One of the more confusing points in the article is when the author tries to make readers question the wisdom of investing in exempt market offerings through their RRSPs. The RRSP is arguably the best investing vehicle for middle- and high-income Canadians, who can defer tax on income invested until they are in a much lower tax bracket. To invest on a cash basis before taking advantage of RRSP and TFSA contribution room—$23,820 and $5,500 for 2013, respectively—would unnecessarily expose the investor to taxes they shouldn’t have to pay. If you are well-off enough to have maxed out your RRSP and TFSA contribution room for the year and can only invest with cash, that’s fantastic – but you’re among a small portion of the Canadian public.

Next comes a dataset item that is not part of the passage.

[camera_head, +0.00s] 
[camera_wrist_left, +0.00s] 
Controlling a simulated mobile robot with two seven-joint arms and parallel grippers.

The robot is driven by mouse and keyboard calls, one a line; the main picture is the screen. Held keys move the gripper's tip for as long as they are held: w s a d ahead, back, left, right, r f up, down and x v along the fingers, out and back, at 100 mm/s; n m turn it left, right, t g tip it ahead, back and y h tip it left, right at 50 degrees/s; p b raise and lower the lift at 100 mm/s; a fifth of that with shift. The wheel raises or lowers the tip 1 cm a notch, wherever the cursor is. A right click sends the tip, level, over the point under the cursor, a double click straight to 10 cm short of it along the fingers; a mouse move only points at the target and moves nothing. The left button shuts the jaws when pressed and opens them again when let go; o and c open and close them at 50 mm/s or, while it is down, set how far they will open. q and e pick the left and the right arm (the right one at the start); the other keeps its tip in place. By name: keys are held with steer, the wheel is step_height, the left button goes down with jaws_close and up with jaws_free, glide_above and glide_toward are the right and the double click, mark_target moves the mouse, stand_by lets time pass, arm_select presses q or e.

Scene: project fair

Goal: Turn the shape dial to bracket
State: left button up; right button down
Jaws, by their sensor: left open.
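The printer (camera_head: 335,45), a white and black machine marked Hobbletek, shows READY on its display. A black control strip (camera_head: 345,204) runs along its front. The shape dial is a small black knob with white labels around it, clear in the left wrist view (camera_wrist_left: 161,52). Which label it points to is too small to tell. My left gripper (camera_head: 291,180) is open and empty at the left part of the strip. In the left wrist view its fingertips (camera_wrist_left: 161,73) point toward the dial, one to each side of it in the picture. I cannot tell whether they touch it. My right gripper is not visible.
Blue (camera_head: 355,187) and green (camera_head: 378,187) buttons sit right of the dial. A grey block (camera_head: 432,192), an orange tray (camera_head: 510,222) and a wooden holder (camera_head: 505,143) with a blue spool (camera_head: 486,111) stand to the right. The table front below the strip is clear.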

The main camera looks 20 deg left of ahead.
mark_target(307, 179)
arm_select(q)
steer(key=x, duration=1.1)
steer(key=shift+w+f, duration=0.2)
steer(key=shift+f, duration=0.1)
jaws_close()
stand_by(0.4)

Although the history of the exempt market is worth examining and understanding, little of the information found in the “Wild West“ article is relevant in today’s modern exempt market. The more unscrupulous and incompetent characters mentioned in the article are no longer involved in the market, having been pushed out by vastly improved due diligence processes, industry standards, and securities regulations. The most important take-home message for investors is to develop a more thorough understanding of risk. Risky investments can exist in any market, public or private. When considering an investment of any kind, consult with an investment advisor about its suitability for your portfolio and your goals, and inquire about the investment dealer’s due diligence practices.